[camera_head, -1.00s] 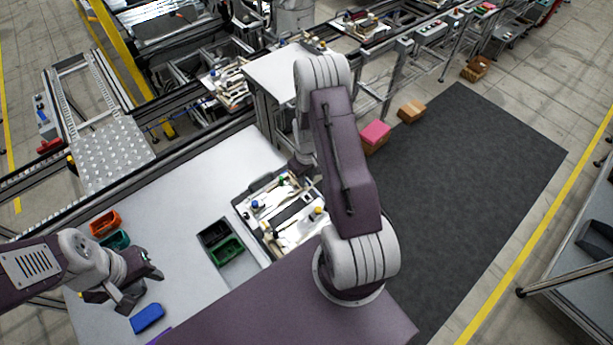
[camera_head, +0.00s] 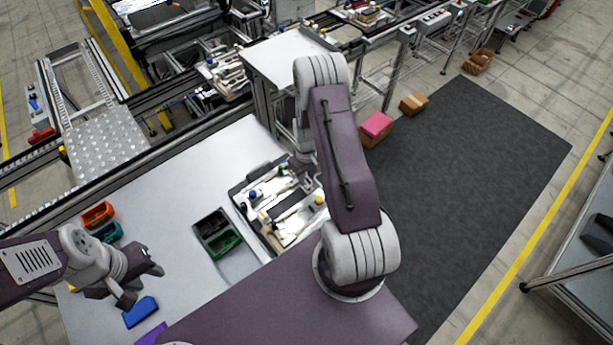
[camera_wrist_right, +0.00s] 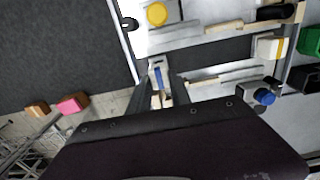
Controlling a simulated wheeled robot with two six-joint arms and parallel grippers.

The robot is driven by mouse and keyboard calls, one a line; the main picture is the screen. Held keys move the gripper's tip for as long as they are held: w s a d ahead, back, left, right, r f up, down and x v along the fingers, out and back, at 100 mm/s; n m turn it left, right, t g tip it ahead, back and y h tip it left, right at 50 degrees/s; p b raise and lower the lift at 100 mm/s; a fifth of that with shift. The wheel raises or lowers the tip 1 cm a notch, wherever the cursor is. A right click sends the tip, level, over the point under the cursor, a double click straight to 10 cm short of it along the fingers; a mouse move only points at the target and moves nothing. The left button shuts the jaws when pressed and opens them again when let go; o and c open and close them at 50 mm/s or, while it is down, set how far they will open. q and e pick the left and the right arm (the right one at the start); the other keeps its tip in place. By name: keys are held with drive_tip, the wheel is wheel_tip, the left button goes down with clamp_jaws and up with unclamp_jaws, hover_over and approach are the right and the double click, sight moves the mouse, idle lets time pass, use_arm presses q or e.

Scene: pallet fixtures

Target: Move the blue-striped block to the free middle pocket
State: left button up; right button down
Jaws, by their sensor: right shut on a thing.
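My right gripper (camera_wrist_right: 163,88) is shut on the blue-striped block (camera_wrist_right: 157,78), a small pale block with a blue stripe, in the right wrist view. The block is upright between the fingers, at the edge of the fixture tray (camera_wrist_right: 127,45); I cannot tell whether it touches the tray. A block with a yellow stripe (camera_wrist_right: 268,47) sits farther right. The middle pocket cannot be made out clearly. In the head view my right arm hides the right gripper and part of the tray (camera_head: 236,190). My left gripper (camera_head: 140,282) looks open and empty above the white table.
The tray also holds tools, a yellow knob (camera_wrist_right: 157,14) and a blue knob (camera_wrist_right: 264,96). Green and black bins (camera_head: 222,243) stand left of the tray. Orange (camera_head: 98,214) and blue (camera_head: 140,312) bins are near my left gripper. The white table (camera_head: 170,200) between is clear.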

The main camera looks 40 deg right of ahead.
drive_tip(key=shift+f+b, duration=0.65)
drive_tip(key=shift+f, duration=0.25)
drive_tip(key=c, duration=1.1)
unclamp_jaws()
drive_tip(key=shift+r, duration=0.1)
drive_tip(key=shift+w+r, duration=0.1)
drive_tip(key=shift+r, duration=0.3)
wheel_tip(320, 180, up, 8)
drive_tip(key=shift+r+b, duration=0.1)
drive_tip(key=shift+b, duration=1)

◆ ◆ ◆ ◆

> _WHAT IS REQUIRED_
Repeat the listing in full and exactly. Leave any pictures out.

> _COMPLETED EXERCISE_
[camera_head, -1.00s] 
[camera_head, +0.00s] 
[camera_wrist_right, +0.00s] 
Controlling a simulated wheeled robot with two six-joint arms and parallel grippers.

The robot is driven by mouse and keyboard calls, one a line; the main picture is the screen. Held keys move the gripper's tip for as long as they are held: w s a d ahead, back, left, right, r f up, down and x v along the fingers, out and back, at 100 mm/s; n m turn it left, right, t g tip it ahead, back and y h tip it left, right at 50 degrees/s; p b raise and lower the lift at 100 mm/s; a fifth of that with shift. The wheel raises or lowers the tip 1 cm a notch, wherever the cursor is. A right click sends the tip, level, over the point under the cursor, a double click straight to 10 cm short of it along the fingers; a mouse move only points at the target and moves nothing. The left button shuts the jaws when pressed and opens them again when let go; o and c open and close them at 50 mm/s or, while it is down, set how far they will open. q and e pick the left and the right arm (the right one at the start); the other keeps its tip in place. By name: keys are held with drive_tip, the wheel is wheel_tip, the left button goes down with clamp_jaws and up with unclamp_jaws, hover_over and approach are the right and the double click, sight moves the mouse, idle lets time pass, use_arm presses q or e.

Scene: pallet fixtures

Target: Move the blue-striped block to the free middle pocket
State: left button up; right button down
Jaws, by their sensor: right shut on a thing.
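My right gripper (camera_wrist_right: 163,88) is shut on the blue-striped block (camera_wrist_right: 157,78), a small pale block with a blue stripe, in the right wrist view. The block is upright between the fingers, at the edge of the fixture tray (camera_wrist_right: 127,45); I cannot tell whether it touches the tray. A block with a yellow stripe (camera_wrist_right: 268,47) sits farther right. The middle pocket cannot be made out clearly. In the head view my right arm hides the right gripper and part of the tray (camera_head: 236,190). My left gripper (camera_head: 140,282) looks open and empty above the white table.
The tray also holds tools, a yellow knob (camera_wrist_right: 157,14) and a blue knob (camera_wrist_right: 264,96). Green and black bins (camera_head: 222,243) stand left of the tray. Orange (camera_head: 98,214) and blue (camera_head: 140,312) bins are near my left gripper. The white table (camera_head: 170,200) between is clear.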

The main camera looks 40 deg right of ahead.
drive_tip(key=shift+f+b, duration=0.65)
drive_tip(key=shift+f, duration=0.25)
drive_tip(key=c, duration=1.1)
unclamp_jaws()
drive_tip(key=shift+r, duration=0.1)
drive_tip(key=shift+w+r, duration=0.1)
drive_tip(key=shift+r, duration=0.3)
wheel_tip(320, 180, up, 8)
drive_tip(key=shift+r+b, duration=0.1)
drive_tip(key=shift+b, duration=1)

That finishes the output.